• Welcome to the GIAC GSOM Audio Course
    Feb 15 2026

    Certified: The ISACA GSOM Audio Course is built for security leaders, managers, and senior practitioners who need to run a security program that holds up under real pressure. If you’re stepping into a security operations management role, leveling up from hands-on work into leadership, or trying to bring order to a messy set of tools and processes, this course is for you. It assumes you understand the basics of security and IT, but it does not assume you’ve had years to formalize operations, metrics, staffing, or governance. The focus stays practical: how to make daily operations predictable, how to lead people through incidents and change, and how to communicate risk in a way the business will actually act on.

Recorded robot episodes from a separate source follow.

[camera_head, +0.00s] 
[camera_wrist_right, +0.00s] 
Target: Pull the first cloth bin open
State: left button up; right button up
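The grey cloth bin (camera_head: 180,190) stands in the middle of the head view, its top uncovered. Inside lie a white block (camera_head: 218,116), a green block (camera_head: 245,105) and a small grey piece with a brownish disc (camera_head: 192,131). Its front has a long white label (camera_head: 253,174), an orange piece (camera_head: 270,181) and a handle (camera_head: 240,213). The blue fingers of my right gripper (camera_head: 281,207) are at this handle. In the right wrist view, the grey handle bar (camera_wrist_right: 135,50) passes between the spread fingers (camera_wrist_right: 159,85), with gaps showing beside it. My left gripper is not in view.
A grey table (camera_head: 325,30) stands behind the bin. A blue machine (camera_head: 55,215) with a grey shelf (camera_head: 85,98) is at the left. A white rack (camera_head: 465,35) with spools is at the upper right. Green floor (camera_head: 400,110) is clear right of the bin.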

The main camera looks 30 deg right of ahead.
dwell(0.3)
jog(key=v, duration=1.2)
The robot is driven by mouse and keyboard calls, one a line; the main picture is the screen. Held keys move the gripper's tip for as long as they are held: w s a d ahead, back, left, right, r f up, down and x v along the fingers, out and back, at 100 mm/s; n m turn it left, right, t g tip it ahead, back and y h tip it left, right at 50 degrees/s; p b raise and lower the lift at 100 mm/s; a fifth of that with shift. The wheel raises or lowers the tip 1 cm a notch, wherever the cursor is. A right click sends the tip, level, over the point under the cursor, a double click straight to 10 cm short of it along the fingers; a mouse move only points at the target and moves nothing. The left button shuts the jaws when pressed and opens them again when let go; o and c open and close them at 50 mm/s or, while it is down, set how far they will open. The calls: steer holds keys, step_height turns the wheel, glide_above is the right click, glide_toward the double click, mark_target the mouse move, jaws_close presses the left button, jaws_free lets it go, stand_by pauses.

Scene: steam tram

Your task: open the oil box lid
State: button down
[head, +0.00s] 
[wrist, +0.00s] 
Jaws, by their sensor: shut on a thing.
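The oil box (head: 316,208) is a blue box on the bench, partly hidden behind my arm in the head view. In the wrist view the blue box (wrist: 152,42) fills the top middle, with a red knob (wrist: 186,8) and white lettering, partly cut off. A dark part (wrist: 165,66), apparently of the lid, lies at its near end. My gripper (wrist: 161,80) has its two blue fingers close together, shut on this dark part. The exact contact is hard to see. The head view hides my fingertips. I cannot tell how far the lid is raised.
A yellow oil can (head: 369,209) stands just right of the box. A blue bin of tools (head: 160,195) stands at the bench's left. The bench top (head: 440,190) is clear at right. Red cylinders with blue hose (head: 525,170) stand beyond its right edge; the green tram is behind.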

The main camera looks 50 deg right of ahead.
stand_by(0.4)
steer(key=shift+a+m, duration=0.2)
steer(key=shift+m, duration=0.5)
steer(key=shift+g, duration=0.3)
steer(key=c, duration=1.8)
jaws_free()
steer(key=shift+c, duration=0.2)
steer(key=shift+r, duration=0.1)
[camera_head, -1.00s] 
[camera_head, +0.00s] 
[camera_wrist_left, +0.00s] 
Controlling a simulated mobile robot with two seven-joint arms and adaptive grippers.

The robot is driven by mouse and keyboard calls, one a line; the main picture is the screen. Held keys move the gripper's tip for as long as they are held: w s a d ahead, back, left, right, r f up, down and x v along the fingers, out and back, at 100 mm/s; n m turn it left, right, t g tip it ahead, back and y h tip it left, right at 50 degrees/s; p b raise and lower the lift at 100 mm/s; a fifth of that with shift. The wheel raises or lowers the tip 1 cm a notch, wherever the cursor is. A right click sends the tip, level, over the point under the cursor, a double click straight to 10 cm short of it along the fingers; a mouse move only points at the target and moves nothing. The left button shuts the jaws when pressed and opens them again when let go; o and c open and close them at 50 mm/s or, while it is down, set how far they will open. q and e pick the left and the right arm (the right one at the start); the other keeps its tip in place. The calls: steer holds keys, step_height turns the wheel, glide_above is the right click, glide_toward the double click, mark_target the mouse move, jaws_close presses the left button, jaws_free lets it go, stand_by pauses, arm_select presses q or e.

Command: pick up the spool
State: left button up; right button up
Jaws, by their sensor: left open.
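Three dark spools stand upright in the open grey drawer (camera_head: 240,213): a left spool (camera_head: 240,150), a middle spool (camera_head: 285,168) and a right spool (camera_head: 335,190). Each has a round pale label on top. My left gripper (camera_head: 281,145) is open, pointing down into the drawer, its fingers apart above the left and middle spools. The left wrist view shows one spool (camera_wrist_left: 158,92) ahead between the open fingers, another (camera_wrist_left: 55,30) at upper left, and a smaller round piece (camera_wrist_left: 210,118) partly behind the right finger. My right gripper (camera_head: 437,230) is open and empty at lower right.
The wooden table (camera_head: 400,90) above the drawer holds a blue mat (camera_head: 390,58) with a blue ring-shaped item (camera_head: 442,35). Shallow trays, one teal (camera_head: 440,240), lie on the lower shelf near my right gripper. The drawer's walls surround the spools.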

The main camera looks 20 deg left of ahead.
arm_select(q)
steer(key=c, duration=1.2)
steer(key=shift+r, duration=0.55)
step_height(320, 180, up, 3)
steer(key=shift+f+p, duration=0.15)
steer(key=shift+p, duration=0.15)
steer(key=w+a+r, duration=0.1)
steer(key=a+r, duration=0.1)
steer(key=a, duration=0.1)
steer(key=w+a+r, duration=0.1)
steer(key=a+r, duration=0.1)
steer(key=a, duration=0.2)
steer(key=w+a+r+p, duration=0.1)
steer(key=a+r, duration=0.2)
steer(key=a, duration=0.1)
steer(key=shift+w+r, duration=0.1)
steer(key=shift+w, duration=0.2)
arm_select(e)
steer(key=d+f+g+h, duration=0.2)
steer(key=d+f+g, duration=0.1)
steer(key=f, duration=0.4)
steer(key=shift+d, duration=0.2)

    In Certified: The ISACA GSOM Audio Course, you’ll learn how to translate security strategy into operating rhythm, roles, workflows, and measurable outcomes. We’ll cover how to structure a security operations function, define service expectations, prioritize work, and build a repeatable approach to monitoring, response, vulnerability management, and continuous improvement. You’ll also work through the management layer that often gets skipped: budgeting, staffing models, skills planning, reporting, and alignment with enterprise risk and compliance needs. Because it’s audio-first, you can learn in short blocks that fit your schedule, and each lesson is designed to be clear enough to replay on a commute and still apply when you’re back at the keyboard.

    What makes Certified: The ISACA GSOM Audio Course different is that it treats security operations as a living system, not a checklist. You’ll hear how strong programs make decisions, document tradeoffs, and keep teams focused when the environment changes. The course balances exam readiness with job readiness, so you’re not just memorizing terms—you’re building a mental model you can use in meetings, during incidents, and while planning the next quarter. Success looks like this: you can explain your operating model, defend your priorities, measure what matters, and lead a team that delivers consistent results without burning out.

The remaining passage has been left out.